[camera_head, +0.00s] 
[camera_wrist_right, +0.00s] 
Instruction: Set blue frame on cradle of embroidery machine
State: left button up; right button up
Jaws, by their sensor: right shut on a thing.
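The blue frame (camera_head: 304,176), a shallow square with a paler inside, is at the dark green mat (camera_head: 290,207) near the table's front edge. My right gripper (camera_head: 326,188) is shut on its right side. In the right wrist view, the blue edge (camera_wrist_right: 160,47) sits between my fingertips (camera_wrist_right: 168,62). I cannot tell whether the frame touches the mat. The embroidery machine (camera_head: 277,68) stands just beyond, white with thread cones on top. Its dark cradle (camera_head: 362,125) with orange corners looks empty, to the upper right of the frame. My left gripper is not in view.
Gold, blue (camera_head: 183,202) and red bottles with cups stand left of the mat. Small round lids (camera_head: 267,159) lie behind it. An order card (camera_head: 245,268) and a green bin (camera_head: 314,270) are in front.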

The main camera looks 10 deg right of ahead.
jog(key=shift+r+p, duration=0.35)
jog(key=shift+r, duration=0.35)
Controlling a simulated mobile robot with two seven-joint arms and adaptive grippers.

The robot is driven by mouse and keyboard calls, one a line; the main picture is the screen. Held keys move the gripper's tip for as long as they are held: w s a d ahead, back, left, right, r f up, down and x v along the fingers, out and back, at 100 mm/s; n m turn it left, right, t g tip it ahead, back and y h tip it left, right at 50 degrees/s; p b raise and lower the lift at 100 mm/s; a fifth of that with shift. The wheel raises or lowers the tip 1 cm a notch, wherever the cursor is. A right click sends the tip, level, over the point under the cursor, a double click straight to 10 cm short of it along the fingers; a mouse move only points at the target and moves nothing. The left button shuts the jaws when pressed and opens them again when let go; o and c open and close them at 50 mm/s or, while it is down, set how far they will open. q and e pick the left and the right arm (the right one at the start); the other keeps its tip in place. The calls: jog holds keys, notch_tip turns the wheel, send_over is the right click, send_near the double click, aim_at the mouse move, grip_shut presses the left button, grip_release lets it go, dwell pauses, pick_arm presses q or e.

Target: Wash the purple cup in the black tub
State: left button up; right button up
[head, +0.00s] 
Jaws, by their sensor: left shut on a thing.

Instructions for the task:
Produce a verbatim transcription of the entries above.

Final result:
[camera_head, +0.00s] 
[camera_wrist_right, +0.00s] 
Instruction: Set blue frame on cradle of embroidery machine
State: left button up; right button up
Jaws, by their sensor: right shut on a thing.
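The blue frame (camera_head: 304,176), a shallow square with a paler inside, is at the dark green mat (camera_head: 290,207) near the table's front edge. My right gripper (camera_head: 326,188) is shut on its right side. In the right wrist view, the blue edge (camera_wrist_right: 160,47) sits between my fingertips (camera_wrist_right: 168,62). I cannot tell whether the frame touches the mat. The embroidery machine (camera_head: 277,68) stands just beyond, white with thread cones on top. Its dark cradle (camera_head: 362,125) with orange corners looks empty, to the upper right of the frame. My left gripper is not in view.
Gold, blue (camera_head: 183,202) and red bottles with cups stand left of the mat. Small round lids (camera_head: 267,159) lie behind it. An order card (camera_head: 245,268) and a green bin (camera_head: 314,270) are in front.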

The main camera looks 10 deg right of ahead.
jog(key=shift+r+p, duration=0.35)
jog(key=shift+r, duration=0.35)
Controlling a simulated mobile robot with two seven-joint arms and adaptive grippers.

The robot is driven by mouse and keyboard calls, one a line; the main picture is the screen. Held keys move the gripper's tip for as long as they are held: w s a d ahead, back, left, right, r f up, down and x v along the fingers, out and back, at 100 mm/s; n m turn it left, right, t g tip it ahead, back and y h tip it left, right at 50 degrees/s; p b raise and lower the lift at 100 mm/s; a fifth of that with shift. The wheel raises or lowers the tip 1 cm a notch, wherever the cursor is. A right click sends the tip, level, over the point under the cursor, a double click straight to 10 cm short of it along the fingers; a mouse move only points at the target and moves nothing. The left button shuts the jaws when pressed and opens them again when let go; o and c open and close them at 50 mm/s or, while it is down, set how far they will open. q and e pick the left and the right arm (the right one at the start); the other keeps its tip in place. The calls: jog holds keys, notch_tip turns the wheel, send_over is the right click, send_near the double click, aim_at the mouse move, grip_shut presses the left button, grip_release lets it go, dwell pauses, pick_arm presses q or e.

Target: Wash the purple cup in the black tub
State: left button up; right button up
[head, +0.00s] 
Jaws, by their sensor: left shut on a thing.

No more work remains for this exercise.